Liquid Alternatives: “Replace The Flawed 60/40 Approach With A Multi-Asset Portfolio” – 7IM
The [60:40] no longer lives up to its promise of a portfolio balanced between the security of bonds and the growth from equities.
According to Matthew Yeates, Head of Alternatives and Quantitative Strategy, 7IM, current record low yields on bonds have made the [60:40] investing mantra an “anachronism.” Bonds provide neither the returns nor the benefit of diversification as a foil to the riskier and higher growth equity component in the portfolio. The solution is to incorporate alternatives into the investing mix. (IFA Magazine)

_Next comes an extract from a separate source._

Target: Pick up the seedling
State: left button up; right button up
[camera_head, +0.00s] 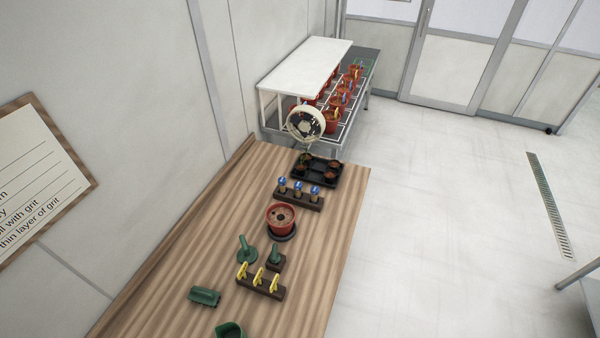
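A black tray (317,182) with several small round brown plugs or pots stands at the far end of the wooden bench. A small patch of green (306,158) shows at its back left and may be the seedling; it is too small to tell. A terracotta pot (281,219) with brown fill stands on a dark round base (288,238) nearer the middle of the bench. Neither of my grippers is in view.
A round pale fan-like device (306,125) stands behind the tray. Racks with blue-topped (314,200) and yellow (260,289) items, green tools (247,252), a green cylinder (205,296) and a green scoop-like item (230,330) occupy the bench (160,290). A shelf (308,65) with pots stands beyond.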

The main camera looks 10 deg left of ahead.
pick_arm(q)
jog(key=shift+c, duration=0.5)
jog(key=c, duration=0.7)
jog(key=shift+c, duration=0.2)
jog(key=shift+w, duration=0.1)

The [60:40] is no longer what it used to be
“The 60/40 portfolio has been a great place to be over the last decade but looking forward, and with an eye on what’s happened in 2020 in particular, we think investors should be looking for more now from their portfolios,” Yeates says. “For a balanced portfolio, we would currently expect to see an allocation of circa 15% in alternatives, a split which will likely only increase over time when you consider where bonds yields and equity markets are currently.”

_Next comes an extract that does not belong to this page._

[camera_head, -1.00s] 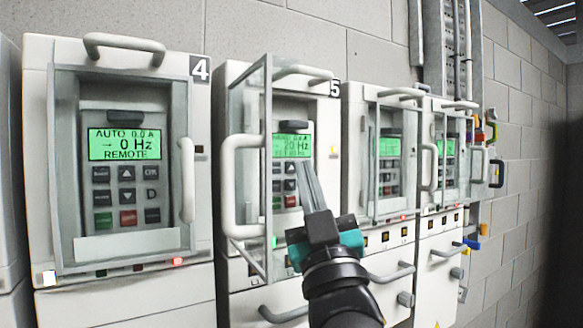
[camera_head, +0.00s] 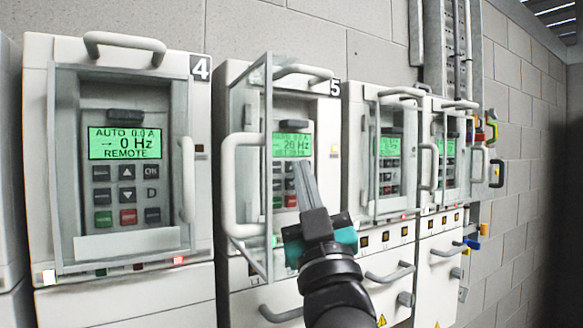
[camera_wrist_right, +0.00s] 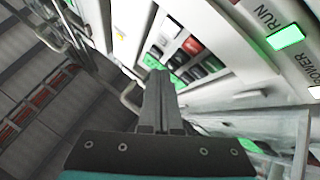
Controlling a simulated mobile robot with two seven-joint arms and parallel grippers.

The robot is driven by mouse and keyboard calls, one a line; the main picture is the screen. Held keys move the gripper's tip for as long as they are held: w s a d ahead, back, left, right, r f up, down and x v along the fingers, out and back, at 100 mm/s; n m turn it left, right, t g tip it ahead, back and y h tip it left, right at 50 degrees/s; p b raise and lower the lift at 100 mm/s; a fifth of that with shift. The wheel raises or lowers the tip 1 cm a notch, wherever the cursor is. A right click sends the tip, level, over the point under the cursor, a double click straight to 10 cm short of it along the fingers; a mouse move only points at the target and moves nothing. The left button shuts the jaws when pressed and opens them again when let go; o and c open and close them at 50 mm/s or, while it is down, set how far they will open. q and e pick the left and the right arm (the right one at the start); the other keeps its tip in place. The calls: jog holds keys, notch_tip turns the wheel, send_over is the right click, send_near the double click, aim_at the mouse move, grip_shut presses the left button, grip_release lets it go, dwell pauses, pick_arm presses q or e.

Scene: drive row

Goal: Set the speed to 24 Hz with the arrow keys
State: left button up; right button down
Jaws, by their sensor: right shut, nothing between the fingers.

Bond yields, which were positioned around multi-decade lows, have now started to creep up. This has triggered a sell-off in bonds. This is happening when a correction in stocks, which have regularly been scaling new all-time highs, could also be around the corner.

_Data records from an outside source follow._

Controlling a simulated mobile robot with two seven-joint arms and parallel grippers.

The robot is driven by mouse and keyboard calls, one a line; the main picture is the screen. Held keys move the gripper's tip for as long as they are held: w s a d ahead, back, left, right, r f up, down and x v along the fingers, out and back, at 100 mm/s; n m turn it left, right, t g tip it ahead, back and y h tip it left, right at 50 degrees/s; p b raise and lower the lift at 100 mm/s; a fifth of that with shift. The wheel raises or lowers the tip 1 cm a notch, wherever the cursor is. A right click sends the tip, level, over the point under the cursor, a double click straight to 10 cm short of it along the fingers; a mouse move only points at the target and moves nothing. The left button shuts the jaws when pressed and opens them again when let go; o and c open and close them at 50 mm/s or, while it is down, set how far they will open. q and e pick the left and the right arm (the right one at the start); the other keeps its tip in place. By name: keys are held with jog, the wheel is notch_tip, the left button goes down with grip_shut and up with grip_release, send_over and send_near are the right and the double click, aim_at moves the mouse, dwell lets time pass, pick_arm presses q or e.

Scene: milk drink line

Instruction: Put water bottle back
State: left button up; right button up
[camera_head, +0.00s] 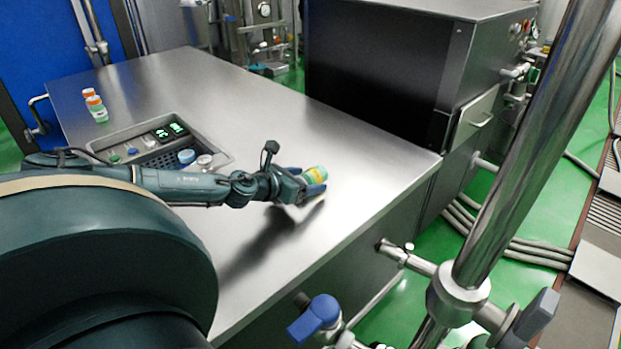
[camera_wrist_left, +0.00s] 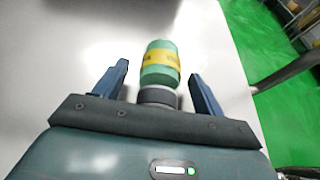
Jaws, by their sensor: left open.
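A small green bottle with a yellow band (camera_head: 315,175) is at the left gripper on the steel table (camera_head: 350,130). In the left wrist view the bottle (camera_wrist_left: 161,64) lies between the two blue fingers, with gaps on both sides. My left gripper (camera_head: 307,187) is open around it; it also shows in the left wrist view (camera_wrist_left: 160,85). Whether the bottle touches the table cannot be told. The right gripper is not in view.
A recessed panel (camera_head: 215,159) with lids and green displays is left of the gripper. A dark machine (camera_head: 390,60) stands behind. The table's right part is clear.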

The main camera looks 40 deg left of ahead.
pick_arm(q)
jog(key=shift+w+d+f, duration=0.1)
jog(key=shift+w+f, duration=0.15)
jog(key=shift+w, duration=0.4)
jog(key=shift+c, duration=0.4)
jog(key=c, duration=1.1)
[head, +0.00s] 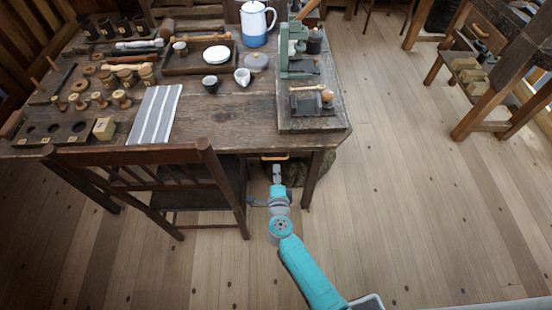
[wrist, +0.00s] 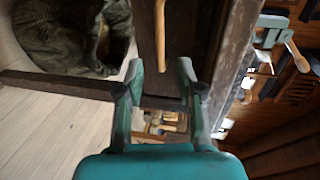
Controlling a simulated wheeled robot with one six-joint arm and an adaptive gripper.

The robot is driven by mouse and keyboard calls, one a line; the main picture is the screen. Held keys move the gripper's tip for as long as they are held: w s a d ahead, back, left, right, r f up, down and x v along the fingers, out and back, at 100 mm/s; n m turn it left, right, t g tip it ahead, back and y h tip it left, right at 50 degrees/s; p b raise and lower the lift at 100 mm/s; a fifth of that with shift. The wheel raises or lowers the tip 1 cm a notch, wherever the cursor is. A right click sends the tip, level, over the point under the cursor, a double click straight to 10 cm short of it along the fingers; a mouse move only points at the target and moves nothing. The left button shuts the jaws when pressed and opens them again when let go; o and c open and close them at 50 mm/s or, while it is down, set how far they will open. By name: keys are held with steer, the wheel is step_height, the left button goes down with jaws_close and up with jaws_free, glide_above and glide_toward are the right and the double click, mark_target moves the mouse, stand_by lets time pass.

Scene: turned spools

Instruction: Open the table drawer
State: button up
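The wooden table (head: 225,130) has a drawer under its front edge, right of the chair. Its light wooden bar handle (head: 275,157) shows just below the tabletop. In the wrist view the handle (wrist: 160,35) runs upright across the dark drawer front (wrist: 180,45). The drawer looks shut, though the tabletop hides most of it from above. My gripper (head: 277,170) is in front of the handle, seen from above. In the wrist view my gripper (wrist: 161,75) is open and empty, its fingers apart. The handle lies ahead, roughly in line with the gap; I see no contact.
A wooden chair (head: 150,156) stands close on the left of my arm. A table leg (head: 313,178) is on the right, with a dark grey bundle (wrist: 75,35) under the table. The floor (head: 420,220) to the right is clear. Tools and spools cover the tabletop.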

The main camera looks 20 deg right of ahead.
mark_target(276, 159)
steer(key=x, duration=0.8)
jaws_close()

Effectively, bonds and stocks now seem to be joined at the hip, meaning the diversification and safety-net justifications for bonds no longer apply.
7IM: Liquid alternatives the way forward
“Be it diversification through proper strategic asset allocation, looking at regions like emerging markets or diversification through alternatives, these should all be differentiating parts of robust multi-asset investing going forward, which should replace the increasingly flawed 60/40 approach,” advises Yeates.
Specifically, Yeates recommends using liquid alternatives – involving long/short strategies, emerging markets, and property, for example – to provide a better overall risk/reward profile compared to bonds over the next decade.
“A genuinely diversified multi-asset portfolio has a much clearer role in today’s prevailing environment of low bond yields, negative debt piles, and returning inflation,” he says. “Our answer to the problems facing 60/40 portfolios is, therefore, not to build them.”